Only by analysing what they do well vs. less well can funders learn to improve, and to make their scarce resource achieve more. 

What analysis of a funder’s effectiveness can look like

Any grant-maker could answer the following three questions, which can provide useful insights for any funder:

    1. How many grants achieve their goals? (We could call this their hit rate). Logging the goal of every grant and tracking whether these goals were met would be a big step forward. Then they can try to find patterns in those hits and misses.
    2. What proportion of funds are devoted to activities such as preparing proposals or reports for the foundation?
    3. How satisfied are grantees with the foundation?

There are further questions which can help reveal how and where funders can improve their performance, though these are harder to answer than those above. They include:

  • Are they making their yes/no decisions in the best way(s)? Almost all funders make their decisions subjectively, either by soliciting the opinions of experts about a proposal or by interviewing applicants. Research on everything from picking stocks to student admissions shows that humans show weaknesses and biases in allocating scarce resources. The role of biases in foundations’ decisions has not yet been examined (to our knowledge). One funder of academic research found that shortlisting applicants on the basis of objective criteria was a better predictor of success (according to bibliographic metrics) than interviews were.
  • Which opportunities / applications did they turn down but should have funded?

FPR awards a point to foundations which publish any analyses of their performance along the lines of those questions above.

We count / would count:

  • Analysis of which types of grant / how many grants of each type achieved their goals
    • The Shell Foundation published analysis like this when it turned 10 years old: it sorted its grants simply into ‘succeeded’, ‘did OK’, and ‘failed’. It looked at the split there in the three periods of its evolution. (see graph below.)
      • Giving Evidence produced analysis like this for a Hong-Kong-based foundation the ADM Capital Foundation.
      • (As mentioned, it’s fine if not every grant works. But a foundation should identify that something didn’t work and understand why it didn’t work, in order to learn. Perhaps it is making mistakes repeatedly simply by not realising that they are mistakes.)

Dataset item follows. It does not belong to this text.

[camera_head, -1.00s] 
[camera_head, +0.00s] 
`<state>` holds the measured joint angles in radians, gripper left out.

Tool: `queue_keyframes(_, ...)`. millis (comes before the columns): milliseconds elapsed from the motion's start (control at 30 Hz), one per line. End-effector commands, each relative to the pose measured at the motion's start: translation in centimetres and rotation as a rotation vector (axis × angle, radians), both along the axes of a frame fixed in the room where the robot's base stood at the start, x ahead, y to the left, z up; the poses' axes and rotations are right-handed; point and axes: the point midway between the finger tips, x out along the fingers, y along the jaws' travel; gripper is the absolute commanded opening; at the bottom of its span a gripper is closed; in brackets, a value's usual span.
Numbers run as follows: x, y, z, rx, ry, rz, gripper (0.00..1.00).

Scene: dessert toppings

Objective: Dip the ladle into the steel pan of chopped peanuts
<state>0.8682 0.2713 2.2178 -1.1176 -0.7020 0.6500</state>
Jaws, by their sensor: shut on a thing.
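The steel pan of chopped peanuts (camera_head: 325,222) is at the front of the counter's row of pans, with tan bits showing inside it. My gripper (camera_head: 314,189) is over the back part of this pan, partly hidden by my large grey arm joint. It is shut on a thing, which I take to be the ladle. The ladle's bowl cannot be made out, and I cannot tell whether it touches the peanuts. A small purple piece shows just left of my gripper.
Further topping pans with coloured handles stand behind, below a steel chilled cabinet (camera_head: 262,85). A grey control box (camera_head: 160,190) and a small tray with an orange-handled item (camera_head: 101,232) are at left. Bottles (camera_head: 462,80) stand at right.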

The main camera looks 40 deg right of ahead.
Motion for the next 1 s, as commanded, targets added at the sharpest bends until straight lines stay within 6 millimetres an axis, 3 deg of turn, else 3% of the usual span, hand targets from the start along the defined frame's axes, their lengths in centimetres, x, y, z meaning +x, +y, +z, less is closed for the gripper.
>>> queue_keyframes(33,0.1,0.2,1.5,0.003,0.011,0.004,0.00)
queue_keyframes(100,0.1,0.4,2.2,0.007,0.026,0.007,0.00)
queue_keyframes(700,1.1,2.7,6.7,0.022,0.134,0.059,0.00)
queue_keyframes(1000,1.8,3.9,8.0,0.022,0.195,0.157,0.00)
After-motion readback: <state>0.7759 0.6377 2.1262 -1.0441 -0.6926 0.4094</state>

We do not count simply analyses of where a funder’s grants go, eg.., by sector, geography or size of grantee. That is because that does not indicate anything about what the funder is doing well or poorly, and yields no lessons for how it can improve its practices.

Or perhaps every time they make a grant to a small organisation, it fails. That doesn’t ban it from making grants to small organisations. The Dutch have a saying “comply or explain”. In this  case, if such a funder wants to support a small organisation, it can, but should have a reason for doing so and know that it may need to handle it differently to usual to avoid another failure.}

  • Analysis of the proportion of funds given out which grantees and applicants end up spending on dealing with the foundation, e.g, writing applications or preparing reports for the foundation.

Giving Evidence has seen – and documented – instances where the application process is so cumbersome, and the funder deliberately solicits so many applications, that the ‘net contribution’ of the funder to the charity sector is very low.  For example, NatWest once ran a funding programme to which it encouraged many charities to apply and then rejected 93% of them. They all incurred costs. Aviva ran a somewhat similar funding programme in which, if charities each spent two days on the application (which is hardly difficult), would have been a net drain on the charity sector.

This analysis would not be hard. It would simply involve identifying the costs that applicants / grantees incur at each stage of the funder’s process, and the number of organisations at each stage.

  • Systematic surveys of all applicants / grantees to gather their feedback. Ideally these should be run anonymously, for obvious reasons. In Year Three of FPR, we saw several examples of these – which we will write about elsewhere.

We do not count surveys which do not appear to be systematic, or quotes / case studies about a few grantees. That is because good analysis involves the whole picture: quotes / case studies may well have been selected from just the grantees who are most positive or pliable and therefore not representative.

 

  • Analysis of performance of grantees (ie., successful applications) vs. rejected applications. We have seen this for one funder but sadly unpublished.This was in academic research, where success of projects – at least, on bibliographic metrics – always eventually becomes visible and is comparable across projects. This funder compared the success of work it funded with that of work which it rejected but which did eventually get funded somewhere. It found… no difference. In other words, its selection process was no better than random, and/or it was adding no value to its grantees. That is worth knowing.